GIVEN REQUEST: Read the data and repeat all of it exactly.

RAW DATA:
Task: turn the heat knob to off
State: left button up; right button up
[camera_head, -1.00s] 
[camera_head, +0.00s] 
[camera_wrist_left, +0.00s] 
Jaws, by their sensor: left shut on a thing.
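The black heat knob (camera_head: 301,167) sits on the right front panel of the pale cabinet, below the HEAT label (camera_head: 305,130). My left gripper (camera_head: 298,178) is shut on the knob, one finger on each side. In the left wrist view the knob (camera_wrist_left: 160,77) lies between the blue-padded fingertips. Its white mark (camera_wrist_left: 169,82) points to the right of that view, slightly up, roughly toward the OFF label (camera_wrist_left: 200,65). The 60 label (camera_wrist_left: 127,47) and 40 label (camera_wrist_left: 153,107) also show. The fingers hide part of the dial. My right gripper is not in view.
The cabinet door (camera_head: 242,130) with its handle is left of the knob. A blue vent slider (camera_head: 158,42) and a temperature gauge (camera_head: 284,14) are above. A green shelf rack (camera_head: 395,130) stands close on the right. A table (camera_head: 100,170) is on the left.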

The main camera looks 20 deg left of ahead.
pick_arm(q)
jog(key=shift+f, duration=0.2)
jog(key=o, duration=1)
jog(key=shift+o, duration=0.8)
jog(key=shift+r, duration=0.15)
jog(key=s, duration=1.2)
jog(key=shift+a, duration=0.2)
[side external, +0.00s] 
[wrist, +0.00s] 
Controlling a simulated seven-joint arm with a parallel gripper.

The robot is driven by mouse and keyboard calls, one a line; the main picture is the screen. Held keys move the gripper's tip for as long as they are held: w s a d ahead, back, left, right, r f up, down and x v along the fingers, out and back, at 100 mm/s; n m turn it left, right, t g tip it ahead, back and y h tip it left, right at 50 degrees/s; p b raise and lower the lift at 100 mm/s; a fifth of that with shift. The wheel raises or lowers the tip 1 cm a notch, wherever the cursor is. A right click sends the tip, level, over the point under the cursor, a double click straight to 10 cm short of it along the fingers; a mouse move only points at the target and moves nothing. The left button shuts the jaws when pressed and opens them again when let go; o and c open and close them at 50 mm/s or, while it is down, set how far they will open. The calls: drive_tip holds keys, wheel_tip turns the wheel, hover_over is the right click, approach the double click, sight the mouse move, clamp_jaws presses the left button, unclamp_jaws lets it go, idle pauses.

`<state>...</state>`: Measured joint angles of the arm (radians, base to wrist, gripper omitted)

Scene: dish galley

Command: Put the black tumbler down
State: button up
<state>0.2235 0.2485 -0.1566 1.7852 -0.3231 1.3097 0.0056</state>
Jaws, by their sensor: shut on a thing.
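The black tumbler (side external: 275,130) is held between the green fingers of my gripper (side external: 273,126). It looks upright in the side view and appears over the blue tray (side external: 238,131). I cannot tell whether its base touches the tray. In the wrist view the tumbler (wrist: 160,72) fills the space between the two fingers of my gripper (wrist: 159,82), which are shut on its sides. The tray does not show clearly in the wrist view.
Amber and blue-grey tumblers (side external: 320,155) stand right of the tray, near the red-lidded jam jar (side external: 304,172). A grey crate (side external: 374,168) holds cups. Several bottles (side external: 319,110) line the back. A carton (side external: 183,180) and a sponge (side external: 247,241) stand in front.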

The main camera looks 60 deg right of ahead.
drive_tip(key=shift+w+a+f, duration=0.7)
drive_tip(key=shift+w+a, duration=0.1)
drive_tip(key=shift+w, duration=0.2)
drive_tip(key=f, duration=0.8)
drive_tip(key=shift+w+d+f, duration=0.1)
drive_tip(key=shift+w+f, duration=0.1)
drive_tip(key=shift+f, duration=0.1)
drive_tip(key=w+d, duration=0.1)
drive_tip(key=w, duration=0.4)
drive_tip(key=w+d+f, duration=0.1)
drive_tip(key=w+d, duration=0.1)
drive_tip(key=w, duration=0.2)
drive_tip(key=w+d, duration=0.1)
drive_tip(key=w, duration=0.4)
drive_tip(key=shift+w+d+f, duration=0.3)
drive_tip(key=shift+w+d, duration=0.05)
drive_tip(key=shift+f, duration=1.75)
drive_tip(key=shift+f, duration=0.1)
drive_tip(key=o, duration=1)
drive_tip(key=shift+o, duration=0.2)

COMPLETE ANSWER:
Task: turn the heat knob to off
State: left button up; right button up
[camera_head, -1.00s] 
[camera_head, +0.00s] 
[camera_wrist_left, +0.00s] 
Jaws, by their sensor: left shut on a thing.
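The black heat knob (camera_head: 301,167) sits on the right front panel of the pale cabinet, below the HEAT label (camera_head: 305,130). My left gripper (camera_head: 298,178) is shut on the knob, one finger on each side. In the left wrist view the knob (camera_wrist_left: 160,77) lies between the blue-padded fingertips. Its white mark (camera_wrist_left: 169,82) points to the right of that view, slightly up, roughly toward the OFF label (camera_wrist_left: 200,65). The 60 label (camera_wrist_left: 127,47) and 40 label (camera_wrist_left: 153,107) also show. The fingers hide part of the dial. My right gripper is not in view.
The cabinet door (camera_head: 242,130) with its handle is left of the knob. A blue vent slider (camera_head: 158,42) and a temperature gauge (camera_head: 284,14) are above. A green shelf rack (camera_head: 395,130) stands close on the right. A table (camera_head: 100,170) is on the left.

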The main camera looks 20 deg left of ahead.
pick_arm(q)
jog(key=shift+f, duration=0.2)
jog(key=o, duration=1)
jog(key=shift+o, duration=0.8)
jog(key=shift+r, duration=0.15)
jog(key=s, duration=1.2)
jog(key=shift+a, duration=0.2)
[side external, +0.00s] 
[wrist, +0.00s] 
Controlling a simulated seven-joint arm with a parallel gripper.

The robot is driven by mouse and keyboard calls, one a line; the main picture is the screen. Held keys move the gripper's tip for as long as they are held: w s a d ahead, back, left, right, r f up, down and x v along the fingers, out and back, at 100 mm/s; n m turn it left, right, t g tip it ahead, back and y h tip it left, right at 50 degrees/s; p b raise and lower the lift at 100 mm/s; a fifth of that with shift. The wheel raises or lowers the tip 1 cm a notch, wherever the cursor is. A right click sends the tip, level, over the point under the cursor, a double click straight to 10 cm short of it along the fingers; a mouse move only points at the target and moves nothing. The left button shuts the jaws when pressed and opens them again when let go; o and c open and close them at 50 mm/s or, while it is down, set how far they will open. The calls: drive_tip holds keys, wheel_tip turns the wheel, hover_over is the right click, approach the double click, sight the mouse move, clamp_jaws presses the left button, unclamp_jaws lets it go, idle pauses.

`<state>...</state>`: Measured joint angles of the arm (radians, base to wrist, gripper omitted)

Scene: dish galley

Command: Put the black tumbler down
State: button up
<state>0.2235 0.2485 -0.1566 1.7852 -0.3231 1.3097 0.0056</state>
Jaws, by their sensor: shut on a thing.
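The black tumbler (side external: 275,130) is held between the green fingers of my gripper (side external: 273,126). It looks upright in the side view and appears over the blue tray (side external: 238,131). I cannot tell whether its base touches the tray. In the wrist view the tumbler (wrist: 160,72) fills the space between the two fingers of my gripper (wrist: 159,82), which are shut on its sides. The tray does not show clearly in the wrist view.
Amber and blue-grey tumblers (side external: 320,155) stand right of the tray, near the red-lidded jam jar (side external: 304,172). A grey crate (side external: 374,168) holds cups. Several bottles (side external: 319,110) line the back. A carton (side external: 183,180) and a sponge (side external: 247,241) stand in front.

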The main camera looks 60 deg right of ahead.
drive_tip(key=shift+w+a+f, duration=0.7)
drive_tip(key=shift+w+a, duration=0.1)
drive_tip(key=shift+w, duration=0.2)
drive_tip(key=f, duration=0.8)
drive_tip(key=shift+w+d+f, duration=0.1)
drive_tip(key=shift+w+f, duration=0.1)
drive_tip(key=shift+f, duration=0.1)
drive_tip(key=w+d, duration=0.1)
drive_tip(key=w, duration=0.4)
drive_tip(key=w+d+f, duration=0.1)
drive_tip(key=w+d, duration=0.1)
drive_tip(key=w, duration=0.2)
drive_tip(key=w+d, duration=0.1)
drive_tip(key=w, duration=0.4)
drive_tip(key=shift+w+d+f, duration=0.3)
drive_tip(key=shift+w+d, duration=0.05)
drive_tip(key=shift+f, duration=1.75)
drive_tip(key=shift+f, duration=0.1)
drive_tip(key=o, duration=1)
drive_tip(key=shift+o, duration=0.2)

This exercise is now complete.